「創造主の傲慢」エイリアン コヴェナント 近大さんの映画レビュー(感想・評価)
創造主の傲慢
今年はSF映画ファンにとっては最高の年ではなかろうか。
『スター・ウォーズ』があって『ブレードランナー』があって『エイリアン』がある。
『エイリアン』のエピソード0に当たる2012年の『プロメテウス』の続編。監督は勿論リドリー・スコット。
『プロメテウス』は日本の配給会社の史上最悪の詐欺宣伝のせいで、作品自体に否は無いのに、大酷評を浴びてしまったが、今回はちゃんとタイトルに“エイリアン”を冠し、『エイリアン』との関連性を位置付け。
いよいよ明かされるエイリアン誕生の秘密…。
『エイリアン』はSF映画史の金字塔で、リドリーはその創造主の一人。
だから何だか言ってはいけない空気が漂ってるが、敢えて言わせて貰う。
今回は、凡作だった、と。
別にスゲークソつまんねーってほどじゃないんだけど…、何て言うか、ダラダラダラダラダラダラ、それでいてマンネリ。
まず、最初の30分が退屈で退屈で。前日睡眠きちんと取ってなければ、間違いなく睡魔に襲われるだろう。それくらいスローテンポ。
やっと舞台の星に着いて(正確には寄って)、プロメテウス号を発見して、話が軌道に乗った。
やっとやっと“奴”が現れて、ちょっとは面白くなった。
第1作目を彷彿させるようなホラー演出、グロテスク描写。ジェリー・ゴールドスミスの音楽も流用。
シリーズお馴染みのシーンや台詞もあり、ファンにはニヤリ。
専ら原点回帰と評判のようだが…、展開も演出も見せ方も登場人物の配置も何もかも、第1作目まんま。これじゃあ原点回帰と言うより、ただの焼き直し。
“戦うヒロイン”キャサリン・ウォーターストンだが、最後にようやく体を張ったぐらいで、ほとんど何もしてない。『ファンタスティック・ビースト~』の時はエレガントで魅力的だったのに、今回は全く魅力を感じられなかったのも残念。
主役は“2体”のマイケル・ファスベンダー。

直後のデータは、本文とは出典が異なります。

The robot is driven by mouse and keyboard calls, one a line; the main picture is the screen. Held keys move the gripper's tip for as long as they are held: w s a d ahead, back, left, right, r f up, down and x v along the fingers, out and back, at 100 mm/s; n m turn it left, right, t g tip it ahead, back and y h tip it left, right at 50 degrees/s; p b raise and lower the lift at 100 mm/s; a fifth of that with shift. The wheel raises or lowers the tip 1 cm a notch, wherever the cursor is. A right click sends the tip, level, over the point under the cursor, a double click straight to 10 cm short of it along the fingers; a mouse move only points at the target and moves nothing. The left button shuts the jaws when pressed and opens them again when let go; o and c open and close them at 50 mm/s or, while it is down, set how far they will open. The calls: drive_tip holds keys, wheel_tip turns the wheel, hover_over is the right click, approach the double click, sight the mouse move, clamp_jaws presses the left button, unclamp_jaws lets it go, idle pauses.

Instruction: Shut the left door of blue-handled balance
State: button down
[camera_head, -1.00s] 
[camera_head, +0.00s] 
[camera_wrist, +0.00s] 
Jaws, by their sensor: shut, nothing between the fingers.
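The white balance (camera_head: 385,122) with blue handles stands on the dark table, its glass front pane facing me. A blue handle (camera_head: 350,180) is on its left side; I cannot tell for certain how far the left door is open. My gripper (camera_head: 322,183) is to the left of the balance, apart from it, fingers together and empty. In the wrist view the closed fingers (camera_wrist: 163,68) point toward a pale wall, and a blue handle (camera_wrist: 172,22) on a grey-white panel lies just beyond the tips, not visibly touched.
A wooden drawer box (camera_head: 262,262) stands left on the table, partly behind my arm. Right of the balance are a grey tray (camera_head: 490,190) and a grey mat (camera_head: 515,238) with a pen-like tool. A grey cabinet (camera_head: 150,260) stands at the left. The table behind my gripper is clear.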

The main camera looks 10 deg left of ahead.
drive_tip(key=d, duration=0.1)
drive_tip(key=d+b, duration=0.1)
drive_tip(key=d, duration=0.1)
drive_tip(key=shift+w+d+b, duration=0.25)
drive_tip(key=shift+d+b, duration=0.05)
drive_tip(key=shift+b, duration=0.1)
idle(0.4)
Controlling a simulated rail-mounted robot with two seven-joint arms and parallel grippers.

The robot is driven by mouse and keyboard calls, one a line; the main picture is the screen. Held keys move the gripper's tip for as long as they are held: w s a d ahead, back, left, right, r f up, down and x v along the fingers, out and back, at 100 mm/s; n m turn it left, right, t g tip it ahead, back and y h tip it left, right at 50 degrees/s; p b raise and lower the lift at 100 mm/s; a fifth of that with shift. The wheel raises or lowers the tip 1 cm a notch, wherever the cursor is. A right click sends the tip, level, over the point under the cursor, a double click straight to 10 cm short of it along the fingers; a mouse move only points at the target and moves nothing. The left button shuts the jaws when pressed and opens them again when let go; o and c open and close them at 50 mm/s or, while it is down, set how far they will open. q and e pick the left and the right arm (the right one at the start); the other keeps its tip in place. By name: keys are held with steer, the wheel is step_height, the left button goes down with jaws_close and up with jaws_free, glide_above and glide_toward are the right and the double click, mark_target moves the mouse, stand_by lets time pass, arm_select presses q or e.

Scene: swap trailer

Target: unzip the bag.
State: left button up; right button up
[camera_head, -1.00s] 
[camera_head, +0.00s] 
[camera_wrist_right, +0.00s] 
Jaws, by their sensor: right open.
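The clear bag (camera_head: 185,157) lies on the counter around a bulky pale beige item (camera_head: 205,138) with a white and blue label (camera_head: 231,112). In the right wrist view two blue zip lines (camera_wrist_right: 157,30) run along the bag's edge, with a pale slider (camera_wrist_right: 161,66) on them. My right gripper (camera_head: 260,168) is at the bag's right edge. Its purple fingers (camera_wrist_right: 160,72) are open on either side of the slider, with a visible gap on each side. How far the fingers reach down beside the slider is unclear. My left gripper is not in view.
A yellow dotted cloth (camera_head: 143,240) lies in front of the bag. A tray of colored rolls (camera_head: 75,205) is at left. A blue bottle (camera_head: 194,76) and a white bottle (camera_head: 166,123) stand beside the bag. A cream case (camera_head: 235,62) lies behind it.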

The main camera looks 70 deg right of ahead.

ま、オチはすぐ察しが付いたけど。
『エイリアン』シリーズは勿論好きだが、誰かに説明出来るほど詳しい訳じゃない。
それでも年代など辻褄合わないのは知ってるが(と言うより、有名)、その辻褄合わない云々以前の問題。
結局話はほとんど先に進んでおらず、同じ事の繰り返し。さながら劇中の、目的の星の前に今回の舞台の星に寄り道したコヴェナント号そのもの。
リドリー御大は、後2本続編を作って、『エイリアン』第1作に繋がると言ってるが、こんなんで後2本もあるなんてキッツイ…。
さて、エイリアン誕生の秘密は確かに明かされる。
でも、何かもっとこう、未知的なものと思いきや、結局…。
今回のテーマはズバリ、創造主の傲慢。
『プロメテウス』でファスベンダーが扮したアンドロイド、デヴィッドの事であり、エイリアン誕生にも関係。
何だかそれが、無理苦理話を広げ、強引に繋げようとしてるリドリー御大にダブって見え、皮肉に思えて仕方ない。
『今回のテーマはズバリ、創造主の傲慢。…(中略)…何だかそれが、無理苦理話を広げ、強引に繋げようとしてるリドリー御大にダブって見え、皮肉に思えて仕方ない』とのコメントに、至極共感しました。